Aydan Murtezaoğlu ve Bülent Şangar'ın imgedeki aslı ve suretin hayaletini kovaladıkları yaklaşık 30 yıllık üretim ve paylaşım hikâyeleri, iki yıl aradan sonra kılık değiştirerek Devamlılık Hatası ve sevabıyla geri dönen SALT Beyoğlu'nda. 22 Temmuz'a değin izlenen, ancak sanatçıları tanıyanlar adına bir çok tarihsel işi de gözlerin aradığı sergi, Türkiye'nin gelecekteki geçmişini, geçmişten bugüne ve geleceğe sarkan baş ve son yapıtlar refakatinde izlememize olanak sağlıyor. Devamlılık Hatası'nı Evrim Altuğ değerlendirdi
Bülent Şangar, İsimsiz (Katliam), 1997
İstiklâl Caddesi'nde Şubat 2016'dan bu yana kapalı kaldıktan sonra, yeniden iç inşa sürecine sokulan mimar Han Tümertekin imzalı SALT Beyoğlu, kapılarını (ironik bir tesadüfmüşçesine) ziyaretçilere, Aydan Murtezaoğlu ve Bülent Şangar'ın Devamlılık Hatası'na, hatasıyla, sevabıyla açtı. Bu, adını sanatçıların kurum nezdinde ortaya koydukları Freudyen bir Lapsus muydu yoksa kurumsal veya küratöryel bir tercih mi, artık onu izleyenlerin yargısına bırakmak, en adil olanı. Ancak kurum bundan böyle, mutfağı, forumu, okuma odası, Robinson Crusoe 389 kitabevi, Açık Arşiv ve atölyeler gibi nice alanıyla, Platform Garanti Güncel Sanat Merkezi'nden bu yana uzanan 2011 çıkışlı Beyoğlu kimliği 'evrim'inde, yeni bir dönemece de girmiş bulunuyor.
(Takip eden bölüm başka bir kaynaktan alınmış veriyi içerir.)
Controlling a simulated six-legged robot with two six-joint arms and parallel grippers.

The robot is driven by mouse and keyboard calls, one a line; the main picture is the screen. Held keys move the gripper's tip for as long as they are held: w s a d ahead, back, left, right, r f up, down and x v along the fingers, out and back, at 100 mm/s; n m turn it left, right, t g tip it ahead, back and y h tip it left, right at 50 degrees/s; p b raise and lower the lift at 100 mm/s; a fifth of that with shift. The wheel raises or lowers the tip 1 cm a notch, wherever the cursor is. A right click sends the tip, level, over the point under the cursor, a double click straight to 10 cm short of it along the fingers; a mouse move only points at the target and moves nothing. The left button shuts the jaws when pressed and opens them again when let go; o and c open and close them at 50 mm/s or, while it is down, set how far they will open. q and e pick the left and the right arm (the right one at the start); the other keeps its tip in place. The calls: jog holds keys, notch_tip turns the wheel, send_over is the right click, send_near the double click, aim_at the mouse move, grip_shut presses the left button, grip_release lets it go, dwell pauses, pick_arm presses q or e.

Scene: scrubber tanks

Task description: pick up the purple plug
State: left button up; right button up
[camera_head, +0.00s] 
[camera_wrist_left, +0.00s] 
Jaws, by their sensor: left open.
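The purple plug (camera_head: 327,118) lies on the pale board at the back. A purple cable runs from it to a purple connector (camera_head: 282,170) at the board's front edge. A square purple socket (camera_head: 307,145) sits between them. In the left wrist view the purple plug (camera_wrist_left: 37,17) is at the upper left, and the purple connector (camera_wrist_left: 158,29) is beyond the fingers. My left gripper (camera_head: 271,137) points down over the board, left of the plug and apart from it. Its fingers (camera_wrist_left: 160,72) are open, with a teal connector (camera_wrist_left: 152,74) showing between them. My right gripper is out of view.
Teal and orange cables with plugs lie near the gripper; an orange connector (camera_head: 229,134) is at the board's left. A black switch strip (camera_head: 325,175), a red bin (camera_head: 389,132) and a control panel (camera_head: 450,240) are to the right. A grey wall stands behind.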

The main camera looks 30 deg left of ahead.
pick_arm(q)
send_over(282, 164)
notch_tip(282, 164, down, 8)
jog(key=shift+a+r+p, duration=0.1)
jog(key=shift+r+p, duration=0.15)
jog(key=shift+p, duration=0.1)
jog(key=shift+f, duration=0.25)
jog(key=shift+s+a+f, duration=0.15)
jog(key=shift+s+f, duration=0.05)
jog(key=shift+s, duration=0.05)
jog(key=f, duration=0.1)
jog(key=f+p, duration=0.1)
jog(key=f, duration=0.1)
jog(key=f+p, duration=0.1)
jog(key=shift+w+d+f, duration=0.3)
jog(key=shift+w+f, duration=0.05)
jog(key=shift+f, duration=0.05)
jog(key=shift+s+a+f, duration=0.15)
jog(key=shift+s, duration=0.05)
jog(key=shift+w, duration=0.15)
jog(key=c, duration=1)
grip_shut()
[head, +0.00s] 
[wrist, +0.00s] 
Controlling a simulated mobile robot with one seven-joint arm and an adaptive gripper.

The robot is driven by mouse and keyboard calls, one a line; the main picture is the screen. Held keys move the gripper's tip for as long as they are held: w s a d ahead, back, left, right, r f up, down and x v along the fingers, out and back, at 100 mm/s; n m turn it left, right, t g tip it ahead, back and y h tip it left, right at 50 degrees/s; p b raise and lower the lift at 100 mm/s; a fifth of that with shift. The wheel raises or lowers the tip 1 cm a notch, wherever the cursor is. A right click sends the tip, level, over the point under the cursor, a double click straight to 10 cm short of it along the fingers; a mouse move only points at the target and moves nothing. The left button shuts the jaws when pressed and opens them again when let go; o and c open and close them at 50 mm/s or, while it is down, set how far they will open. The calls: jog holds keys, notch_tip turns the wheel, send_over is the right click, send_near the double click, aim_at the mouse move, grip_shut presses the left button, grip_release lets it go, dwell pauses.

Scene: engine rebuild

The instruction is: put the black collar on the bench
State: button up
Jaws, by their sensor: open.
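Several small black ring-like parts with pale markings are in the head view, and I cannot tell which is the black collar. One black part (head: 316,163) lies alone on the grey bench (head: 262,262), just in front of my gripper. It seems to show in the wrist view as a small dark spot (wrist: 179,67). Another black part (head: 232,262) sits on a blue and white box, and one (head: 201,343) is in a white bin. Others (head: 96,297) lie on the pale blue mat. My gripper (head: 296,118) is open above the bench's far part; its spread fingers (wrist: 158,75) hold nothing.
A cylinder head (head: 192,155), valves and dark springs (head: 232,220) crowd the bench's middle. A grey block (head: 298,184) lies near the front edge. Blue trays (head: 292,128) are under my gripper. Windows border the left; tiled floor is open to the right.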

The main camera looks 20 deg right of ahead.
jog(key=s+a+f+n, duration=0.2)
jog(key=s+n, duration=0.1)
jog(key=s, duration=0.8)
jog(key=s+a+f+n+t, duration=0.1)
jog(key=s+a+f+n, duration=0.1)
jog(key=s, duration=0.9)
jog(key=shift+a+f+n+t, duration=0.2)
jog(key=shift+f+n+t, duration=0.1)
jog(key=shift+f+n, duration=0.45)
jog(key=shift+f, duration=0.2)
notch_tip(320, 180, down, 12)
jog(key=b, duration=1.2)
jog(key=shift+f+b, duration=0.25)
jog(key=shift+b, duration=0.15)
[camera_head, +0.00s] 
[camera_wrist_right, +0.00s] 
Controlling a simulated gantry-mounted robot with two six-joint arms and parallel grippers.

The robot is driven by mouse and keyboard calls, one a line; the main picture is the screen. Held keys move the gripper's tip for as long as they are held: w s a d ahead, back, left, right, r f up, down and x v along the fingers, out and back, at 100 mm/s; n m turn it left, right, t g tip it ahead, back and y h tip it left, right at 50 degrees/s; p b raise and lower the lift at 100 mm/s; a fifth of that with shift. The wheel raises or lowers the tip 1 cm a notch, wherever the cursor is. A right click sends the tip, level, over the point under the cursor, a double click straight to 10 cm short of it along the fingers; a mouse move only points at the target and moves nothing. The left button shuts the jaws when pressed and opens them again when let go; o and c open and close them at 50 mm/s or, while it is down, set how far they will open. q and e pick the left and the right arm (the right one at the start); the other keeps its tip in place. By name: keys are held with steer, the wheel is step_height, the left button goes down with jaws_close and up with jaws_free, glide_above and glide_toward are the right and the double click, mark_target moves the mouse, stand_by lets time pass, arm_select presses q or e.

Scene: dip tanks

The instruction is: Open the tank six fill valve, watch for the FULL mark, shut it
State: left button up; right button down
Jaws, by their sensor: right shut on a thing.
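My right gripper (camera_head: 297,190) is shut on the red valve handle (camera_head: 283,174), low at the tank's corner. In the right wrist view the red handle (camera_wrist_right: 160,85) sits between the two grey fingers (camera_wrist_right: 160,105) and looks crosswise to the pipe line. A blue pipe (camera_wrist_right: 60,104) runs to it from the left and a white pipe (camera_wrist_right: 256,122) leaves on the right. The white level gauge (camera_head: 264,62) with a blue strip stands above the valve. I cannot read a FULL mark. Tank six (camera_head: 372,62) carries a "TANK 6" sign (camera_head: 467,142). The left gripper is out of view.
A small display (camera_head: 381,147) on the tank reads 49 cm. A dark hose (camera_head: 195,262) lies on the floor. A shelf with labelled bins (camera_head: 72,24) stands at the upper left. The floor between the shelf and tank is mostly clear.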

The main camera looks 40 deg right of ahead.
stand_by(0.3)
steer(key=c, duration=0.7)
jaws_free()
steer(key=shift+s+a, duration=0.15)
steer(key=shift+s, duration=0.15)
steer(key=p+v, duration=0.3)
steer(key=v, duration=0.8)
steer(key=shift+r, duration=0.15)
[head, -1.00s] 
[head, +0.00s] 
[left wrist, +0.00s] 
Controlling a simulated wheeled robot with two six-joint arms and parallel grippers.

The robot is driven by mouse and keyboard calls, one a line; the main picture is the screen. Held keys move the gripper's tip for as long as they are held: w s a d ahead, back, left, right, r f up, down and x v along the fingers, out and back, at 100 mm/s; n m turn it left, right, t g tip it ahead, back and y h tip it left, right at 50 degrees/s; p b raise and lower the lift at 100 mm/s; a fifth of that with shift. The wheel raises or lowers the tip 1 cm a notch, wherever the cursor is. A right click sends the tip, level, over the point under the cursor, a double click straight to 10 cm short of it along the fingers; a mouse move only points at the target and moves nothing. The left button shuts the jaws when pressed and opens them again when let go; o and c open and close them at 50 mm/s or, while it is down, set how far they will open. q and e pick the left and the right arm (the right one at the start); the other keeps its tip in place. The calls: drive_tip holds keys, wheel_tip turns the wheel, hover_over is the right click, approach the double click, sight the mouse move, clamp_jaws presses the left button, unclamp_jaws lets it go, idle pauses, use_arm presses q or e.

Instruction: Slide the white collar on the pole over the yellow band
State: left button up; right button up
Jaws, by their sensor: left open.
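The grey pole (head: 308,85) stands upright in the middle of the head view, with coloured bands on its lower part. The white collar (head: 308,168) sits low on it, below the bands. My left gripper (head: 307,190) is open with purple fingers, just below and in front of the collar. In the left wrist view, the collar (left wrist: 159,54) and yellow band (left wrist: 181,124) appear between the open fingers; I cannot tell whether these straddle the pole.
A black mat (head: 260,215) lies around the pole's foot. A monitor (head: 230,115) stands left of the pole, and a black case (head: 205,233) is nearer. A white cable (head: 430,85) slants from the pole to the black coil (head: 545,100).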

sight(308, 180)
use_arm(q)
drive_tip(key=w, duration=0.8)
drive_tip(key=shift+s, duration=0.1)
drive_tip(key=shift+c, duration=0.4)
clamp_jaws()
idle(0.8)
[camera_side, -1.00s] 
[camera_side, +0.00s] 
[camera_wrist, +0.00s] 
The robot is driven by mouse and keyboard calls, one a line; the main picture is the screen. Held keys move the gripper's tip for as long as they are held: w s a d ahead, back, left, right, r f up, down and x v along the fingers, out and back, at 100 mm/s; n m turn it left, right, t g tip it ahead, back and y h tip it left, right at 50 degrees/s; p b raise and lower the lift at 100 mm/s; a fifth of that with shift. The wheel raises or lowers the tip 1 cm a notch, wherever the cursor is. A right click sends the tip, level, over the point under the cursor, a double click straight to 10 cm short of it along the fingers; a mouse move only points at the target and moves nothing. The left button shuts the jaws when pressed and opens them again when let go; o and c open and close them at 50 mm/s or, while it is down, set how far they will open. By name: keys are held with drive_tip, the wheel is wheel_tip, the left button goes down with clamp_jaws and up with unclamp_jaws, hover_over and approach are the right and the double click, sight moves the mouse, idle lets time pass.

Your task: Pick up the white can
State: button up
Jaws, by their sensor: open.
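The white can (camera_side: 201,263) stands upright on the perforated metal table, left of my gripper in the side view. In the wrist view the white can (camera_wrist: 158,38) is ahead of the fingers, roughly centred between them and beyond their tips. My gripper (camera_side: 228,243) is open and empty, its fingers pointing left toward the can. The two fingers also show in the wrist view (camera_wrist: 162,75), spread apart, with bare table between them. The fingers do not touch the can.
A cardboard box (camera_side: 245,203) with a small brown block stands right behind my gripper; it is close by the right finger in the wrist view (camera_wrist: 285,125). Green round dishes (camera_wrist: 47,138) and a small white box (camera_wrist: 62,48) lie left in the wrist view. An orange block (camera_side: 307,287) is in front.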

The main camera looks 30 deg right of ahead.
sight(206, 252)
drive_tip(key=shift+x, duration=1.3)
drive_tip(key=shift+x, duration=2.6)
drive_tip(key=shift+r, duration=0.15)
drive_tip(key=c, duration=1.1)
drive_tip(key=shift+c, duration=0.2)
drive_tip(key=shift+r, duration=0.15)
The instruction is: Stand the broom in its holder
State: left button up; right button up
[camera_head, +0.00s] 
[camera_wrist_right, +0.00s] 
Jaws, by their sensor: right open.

16 Nisan-22 Temmuz 2018 arasında, bir zamanların popüler bilim-kurgu filmi üçlemesi Geleceğe Dönüş'ü (Back To e Future) anımsatırcasına, Türkiye'nin gelecekteki geçmişini, geçmişten bugün ve geleceğe sarkan baş ve son yapıtlar refakatinde izlememize olanak veren bu topyekûn çağdaş sanat teşhiri/diptik-ikili/toplumsal eleştiri manzarası, Beyoğlu'nun maruz kaldığı ilk "devamlılık hatası" da değildi aslında: "Yenileme ve genişletme", "restorasyon ve renovasyon" kelimelerinin ürettiği neo-liberal kapitalist şizofrenik kültür endüstrisinin hayaleti, zaten Murtezaoğlu ve Şangar'ın (s)imgesel uyarıları refakatiyle, tekrar aramıza dönmelerinden çok uzun süre önce alenen ortalıktaydı. Adıyla müsemma, İstanbul, Taksim semtinin paylaşılmaz, sembolizmden Simurg gibi ölüp ölüp dirilen şahdamarında, her ikisi de bir bakıma yeniden içinden patlarcasına devasa bir sunumla doğan Taksim (Mescidi) Camii'nden, tekrar yapılıp yapılmayacağı Türkiye'nin kaderine bırakılmış ve şimdilik bir enkaz olarak izlediğimiz Atatürk Kültür Merkezi'ne kadar, bölgede 'ne ararsanız' bu Devamlılık Hatası'na dahildi aslında.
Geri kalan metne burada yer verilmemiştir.